Written exercise » List the lines of this listing that hold the word "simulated".

Stored rows »
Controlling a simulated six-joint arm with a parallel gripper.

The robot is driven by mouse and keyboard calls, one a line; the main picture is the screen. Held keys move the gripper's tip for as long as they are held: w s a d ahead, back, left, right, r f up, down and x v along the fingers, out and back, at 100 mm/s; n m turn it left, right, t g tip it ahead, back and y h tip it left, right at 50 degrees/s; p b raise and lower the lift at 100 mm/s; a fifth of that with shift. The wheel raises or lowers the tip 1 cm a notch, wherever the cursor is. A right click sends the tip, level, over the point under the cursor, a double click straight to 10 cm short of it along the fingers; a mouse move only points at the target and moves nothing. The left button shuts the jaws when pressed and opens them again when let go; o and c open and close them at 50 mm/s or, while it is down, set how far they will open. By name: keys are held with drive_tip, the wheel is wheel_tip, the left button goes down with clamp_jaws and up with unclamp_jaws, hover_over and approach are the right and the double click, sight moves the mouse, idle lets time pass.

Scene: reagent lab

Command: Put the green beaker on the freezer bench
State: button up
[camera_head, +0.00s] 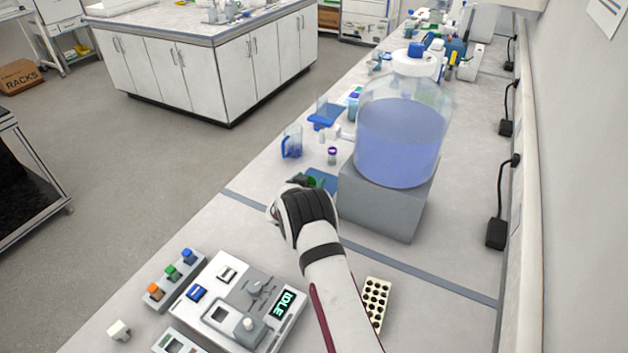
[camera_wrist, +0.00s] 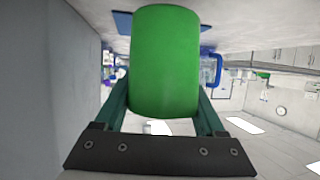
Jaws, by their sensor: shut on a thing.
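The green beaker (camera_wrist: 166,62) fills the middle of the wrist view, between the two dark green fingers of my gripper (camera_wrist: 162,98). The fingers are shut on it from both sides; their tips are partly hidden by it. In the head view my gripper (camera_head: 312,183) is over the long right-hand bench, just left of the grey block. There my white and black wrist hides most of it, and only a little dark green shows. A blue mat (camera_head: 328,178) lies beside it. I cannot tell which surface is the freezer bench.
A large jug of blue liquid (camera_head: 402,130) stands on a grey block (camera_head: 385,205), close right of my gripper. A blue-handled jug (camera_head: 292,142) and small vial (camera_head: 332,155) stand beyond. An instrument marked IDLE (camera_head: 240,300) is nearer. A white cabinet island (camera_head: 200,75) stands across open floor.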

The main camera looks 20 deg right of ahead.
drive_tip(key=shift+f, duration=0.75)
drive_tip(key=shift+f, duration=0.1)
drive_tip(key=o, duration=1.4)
---
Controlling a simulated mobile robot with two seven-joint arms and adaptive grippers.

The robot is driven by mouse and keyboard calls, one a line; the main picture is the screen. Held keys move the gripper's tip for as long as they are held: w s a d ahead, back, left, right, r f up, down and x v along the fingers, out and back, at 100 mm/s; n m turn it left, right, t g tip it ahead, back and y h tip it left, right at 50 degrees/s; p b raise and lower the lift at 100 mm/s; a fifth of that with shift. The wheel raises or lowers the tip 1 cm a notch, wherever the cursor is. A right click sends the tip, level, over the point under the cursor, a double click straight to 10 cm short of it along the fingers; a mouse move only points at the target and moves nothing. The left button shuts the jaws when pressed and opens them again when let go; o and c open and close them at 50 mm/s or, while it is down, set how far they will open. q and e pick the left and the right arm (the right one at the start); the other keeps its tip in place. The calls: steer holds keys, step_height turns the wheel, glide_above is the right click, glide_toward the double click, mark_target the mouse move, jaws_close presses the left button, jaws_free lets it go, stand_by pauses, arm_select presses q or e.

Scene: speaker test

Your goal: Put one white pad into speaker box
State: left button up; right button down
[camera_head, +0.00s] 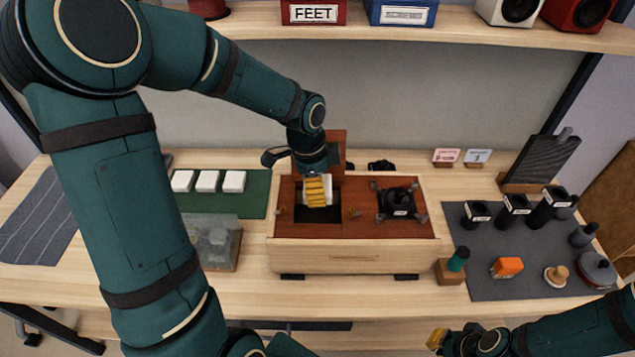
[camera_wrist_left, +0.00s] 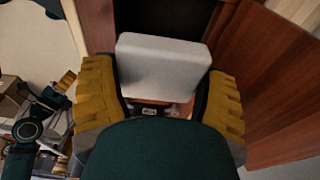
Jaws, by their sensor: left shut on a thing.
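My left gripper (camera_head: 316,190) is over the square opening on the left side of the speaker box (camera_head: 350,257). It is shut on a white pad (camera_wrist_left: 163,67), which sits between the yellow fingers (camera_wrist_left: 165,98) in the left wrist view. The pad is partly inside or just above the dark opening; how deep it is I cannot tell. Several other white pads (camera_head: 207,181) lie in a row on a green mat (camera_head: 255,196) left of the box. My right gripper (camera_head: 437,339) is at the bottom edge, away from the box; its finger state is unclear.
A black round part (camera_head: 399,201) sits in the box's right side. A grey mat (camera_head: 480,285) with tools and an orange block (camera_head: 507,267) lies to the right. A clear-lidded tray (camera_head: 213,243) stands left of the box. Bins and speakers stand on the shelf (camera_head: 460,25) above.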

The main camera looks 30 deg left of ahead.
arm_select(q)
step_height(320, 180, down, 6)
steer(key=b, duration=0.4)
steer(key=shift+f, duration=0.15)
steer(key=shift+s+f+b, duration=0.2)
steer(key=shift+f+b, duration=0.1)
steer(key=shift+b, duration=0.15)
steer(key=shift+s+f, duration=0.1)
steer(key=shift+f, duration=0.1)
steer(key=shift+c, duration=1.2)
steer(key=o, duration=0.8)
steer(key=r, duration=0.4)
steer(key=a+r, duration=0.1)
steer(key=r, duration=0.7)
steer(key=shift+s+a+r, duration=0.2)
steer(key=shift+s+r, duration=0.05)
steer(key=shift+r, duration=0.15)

Exercise output »
Controlling a simulated six-joint arm with a parallel gripper.
Controlling a simulated mobile robot with two seven-joint arms and adaptive grippers.

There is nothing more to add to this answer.